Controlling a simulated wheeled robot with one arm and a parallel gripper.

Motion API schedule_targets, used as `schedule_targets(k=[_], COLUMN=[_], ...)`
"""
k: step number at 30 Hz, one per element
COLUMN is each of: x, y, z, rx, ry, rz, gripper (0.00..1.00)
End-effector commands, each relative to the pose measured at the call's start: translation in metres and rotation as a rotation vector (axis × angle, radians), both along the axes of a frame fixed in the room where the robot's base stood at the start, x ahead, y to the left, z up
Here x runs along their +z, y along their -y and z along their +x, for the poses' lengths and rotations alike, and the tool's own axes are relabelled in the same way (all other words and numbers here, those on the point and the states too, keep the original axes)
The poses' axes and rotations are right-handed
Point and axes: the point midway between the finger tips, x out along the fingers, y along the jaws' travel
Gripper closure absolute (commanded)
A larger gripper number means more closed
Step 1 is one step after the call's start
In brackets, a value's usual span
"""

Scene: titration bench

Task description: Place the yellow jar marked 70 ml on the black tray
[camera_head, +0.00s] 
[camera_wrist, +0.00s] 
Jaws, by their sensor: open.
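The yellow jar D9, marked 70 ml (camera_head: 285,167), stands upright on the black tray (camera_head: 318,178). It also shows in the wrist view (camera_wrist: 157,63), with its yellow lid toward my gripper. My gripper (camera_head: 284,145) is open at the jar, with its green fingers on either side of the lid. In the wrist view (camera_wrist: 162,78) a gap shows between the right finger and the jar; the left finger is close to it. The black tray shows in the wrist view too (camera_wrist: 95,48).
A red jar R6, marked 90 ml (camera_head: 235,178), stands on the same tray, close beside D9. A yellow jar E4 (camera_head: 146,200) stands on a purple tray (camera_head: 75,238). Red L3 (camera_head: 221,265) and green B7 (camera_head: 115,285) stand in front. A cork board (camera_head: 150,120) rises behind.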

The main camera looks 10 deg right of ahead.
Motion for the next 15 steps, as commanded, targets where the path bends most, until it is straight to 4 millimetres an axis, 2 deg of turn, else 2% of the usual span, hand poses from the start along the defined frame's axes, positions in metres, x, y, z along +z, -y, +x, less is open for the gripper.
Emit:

════

### Given exercise
Provide the number of lines in the data above that contain the string "ahead", and nothing else.

### Written solution
2